Which lines have the string "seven"? Copy all of them from the entries below.

RECORDS PROVIDED:

- - - -

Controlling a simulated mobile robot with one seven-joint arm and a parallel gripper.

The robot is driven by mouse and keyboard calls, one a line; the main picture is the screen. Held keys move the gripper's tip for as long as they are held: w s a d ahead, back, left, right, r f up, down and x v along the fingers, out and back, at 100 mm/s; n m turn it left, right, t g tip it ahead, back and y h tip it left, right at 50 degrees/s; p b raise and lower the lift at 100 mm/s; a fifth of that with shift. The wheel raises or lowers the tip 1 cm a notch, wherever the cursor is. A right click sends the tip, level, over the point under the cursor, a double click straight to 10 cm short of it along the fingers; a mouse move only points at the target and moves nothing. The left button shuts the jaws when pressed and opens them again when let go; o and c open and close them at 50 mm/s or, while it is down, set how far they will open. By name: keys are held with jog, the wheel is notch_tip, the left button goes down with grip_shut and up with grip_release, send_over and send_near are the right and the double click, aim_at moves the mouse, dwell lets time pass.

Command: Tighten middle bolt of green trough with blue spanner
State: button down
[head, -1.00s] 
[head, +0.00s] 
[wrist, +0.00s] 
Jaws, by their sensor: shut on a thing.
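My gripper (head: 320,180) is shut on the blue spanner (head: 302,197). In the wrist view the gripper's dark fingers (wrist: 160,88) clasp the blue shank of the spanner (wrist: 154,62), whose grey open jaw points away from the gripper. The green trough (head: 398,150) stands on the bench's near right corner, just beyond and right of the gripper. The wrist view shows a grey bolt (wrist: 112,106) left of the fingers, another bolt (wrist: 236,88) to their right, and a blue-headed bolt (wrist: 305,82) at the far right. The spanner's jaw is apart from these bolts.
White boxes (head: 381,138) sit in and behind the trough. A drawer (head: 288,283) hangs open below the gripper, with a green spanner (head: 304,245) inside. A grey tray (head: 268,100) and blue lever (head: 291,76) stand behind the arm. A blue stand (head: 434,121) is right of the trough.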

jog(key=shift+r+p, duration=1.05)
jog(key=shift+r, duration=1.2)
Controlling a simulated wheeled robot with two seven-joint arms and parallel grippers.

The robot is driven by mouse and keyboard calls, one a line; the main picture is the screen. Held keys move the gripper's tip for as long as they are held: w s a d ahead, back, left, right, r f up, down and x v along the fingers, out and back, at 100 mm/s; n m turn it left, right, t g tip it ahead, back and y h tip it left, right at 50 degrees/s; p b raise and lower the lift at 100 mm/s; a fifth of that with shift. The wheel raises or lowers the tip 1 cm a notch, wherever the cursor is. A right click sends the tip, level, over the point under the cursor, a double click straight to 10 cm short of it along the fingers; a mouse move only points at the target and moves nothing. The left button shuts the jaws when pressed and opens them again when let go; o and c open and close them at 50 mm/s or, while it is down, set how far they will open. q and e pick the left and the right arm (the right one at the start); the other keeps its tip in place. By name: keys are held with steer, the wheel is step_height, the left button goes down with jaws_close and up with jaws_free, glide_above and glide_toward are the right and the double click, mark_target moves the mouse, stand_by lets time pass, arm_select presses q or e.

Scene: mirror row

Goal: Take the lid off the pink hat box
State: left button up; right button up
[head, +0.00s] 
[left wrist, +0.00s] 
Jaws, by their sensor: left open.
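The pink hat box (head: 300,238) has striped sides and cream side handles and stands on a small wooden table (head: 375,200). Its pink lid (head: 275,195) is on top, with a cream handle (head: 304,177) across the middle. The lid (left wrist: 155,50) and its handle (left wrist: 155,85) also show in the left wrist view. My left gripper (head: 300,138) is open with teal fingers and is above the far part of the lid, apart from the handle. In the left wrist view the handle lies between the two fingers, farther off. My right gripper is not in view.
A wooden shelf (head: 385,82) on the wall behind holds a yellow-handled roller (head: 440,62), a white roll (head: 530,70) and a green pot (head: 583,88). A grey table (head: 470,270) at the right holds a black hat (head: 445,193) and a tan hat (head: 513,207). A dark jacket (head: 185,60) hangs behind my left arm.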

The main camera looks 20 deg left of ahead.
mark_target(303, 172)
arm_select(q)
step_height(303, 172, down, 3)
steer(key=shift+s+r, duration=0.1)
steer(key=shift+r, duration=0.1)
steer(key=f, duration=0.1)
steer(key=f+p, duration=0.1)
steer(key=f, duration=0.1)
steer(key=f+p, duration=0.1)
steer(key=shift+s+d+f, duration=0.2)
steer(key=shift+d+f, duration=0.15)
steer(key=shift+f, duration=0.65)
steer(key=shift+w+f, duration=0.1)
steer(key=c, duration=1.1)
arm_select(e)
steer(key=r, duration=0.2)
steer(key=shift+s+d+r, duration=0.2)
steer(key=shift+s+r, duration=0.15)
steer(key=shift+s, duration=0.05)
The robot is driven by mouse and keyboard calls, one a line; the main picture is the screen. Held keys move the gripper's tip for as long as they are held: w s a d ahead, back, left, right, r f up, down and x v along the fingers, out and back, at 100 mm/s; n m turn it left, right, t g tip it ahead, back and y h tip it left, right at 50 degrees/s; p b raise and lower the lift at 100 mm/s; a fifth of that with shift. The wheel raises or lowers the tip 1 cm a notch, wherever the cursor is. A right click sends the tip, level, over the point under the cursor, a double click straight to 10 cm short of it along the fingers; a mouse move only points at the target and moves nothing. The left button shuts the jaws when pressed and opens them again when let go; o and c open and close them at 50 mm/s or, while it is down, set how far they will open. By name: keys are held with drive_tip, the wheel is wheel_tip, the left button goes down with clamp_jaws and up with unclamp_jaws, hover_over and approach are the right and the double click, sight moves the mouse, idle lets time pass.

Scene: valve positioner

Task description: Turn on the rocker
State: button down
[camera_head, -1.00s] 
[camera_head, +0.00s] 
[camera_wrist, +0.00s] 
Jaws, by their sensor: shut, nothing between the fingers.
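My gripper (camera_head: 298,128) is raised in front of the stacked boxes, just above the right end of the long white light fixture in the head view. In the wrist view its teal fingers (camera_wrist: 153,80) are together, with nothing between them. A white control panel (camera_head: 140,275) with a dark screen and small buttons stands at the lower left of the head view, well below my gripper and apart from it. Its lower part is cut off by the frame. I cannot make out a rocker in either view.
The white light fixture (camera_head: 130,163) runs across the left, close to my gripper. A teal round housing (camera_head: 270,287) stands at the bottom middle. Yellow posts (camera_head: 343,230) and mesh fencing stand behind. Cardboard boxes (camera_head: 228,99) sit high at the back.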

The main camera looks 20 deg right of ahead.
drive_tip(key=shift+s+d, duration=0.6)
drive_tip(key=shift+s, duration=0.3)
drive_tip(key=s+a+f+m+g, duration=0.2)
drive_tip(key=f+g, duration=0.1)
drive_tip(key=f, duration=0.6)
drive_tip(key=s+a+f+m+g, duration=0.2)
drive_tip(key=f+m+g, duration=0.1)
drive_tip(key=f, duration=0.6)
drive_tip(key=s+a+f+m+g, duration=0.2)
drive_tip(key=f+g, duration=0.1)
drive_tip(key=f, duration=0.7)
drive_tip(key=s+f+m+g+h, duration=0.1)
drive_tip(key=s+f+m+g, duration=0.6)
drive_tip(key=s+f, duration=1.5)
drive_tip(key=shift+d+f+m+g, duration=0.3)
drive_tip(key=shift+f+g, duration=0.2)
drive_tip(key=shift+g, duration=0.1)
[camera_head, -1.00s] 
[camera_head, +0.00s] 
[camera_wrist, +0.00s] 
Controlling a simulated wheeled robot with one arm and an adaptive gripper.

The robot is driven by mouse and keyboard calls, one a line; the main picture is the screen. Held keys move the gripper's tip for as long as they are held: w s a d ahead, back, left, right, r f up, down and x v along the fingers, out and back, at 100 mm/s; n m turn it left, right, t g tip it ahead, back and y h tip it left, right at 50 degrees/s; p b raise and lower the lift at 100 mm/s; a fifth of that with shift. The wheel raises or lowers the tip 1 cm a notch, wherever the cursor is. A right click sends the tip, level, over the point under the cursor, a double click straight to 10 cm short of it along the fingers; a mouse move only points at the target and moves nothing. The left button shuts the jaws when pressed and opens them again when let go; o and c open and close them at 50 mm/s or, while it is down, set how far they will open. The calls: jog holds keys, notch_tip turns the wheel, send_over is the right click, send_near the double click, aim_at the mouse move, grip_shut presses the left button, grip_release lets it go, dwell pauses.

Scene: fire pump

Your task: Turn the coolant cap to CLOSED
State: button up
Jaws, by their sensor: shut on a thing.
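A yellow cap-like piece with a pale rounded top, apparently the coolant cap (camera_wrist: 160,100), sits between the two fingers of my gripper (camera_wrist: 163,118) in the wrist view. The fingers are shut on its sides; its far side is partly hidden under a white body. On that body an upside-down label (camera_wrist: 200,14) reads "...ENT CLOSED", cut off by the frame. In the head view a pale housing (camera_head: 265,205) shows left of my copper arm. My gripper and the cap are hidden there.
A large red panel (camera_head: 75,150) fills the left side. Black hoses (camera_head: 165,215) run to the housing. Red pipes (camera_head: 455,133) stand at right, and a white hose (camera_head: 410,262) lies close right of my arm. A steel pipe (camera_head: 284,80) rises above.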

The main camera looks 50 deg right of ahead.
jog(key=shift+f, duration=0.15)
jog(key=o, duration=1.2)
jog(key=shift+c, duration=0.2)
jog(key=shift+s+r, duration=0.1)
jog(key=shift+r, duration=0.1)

- - - -

EXERCISE SOLUTION:
Controlling a simulated mobile robot with one seven-joint arm and a parallel gripper.
Controlling a simulated wheeled robot with two seven-joint arms and parallel grippers.

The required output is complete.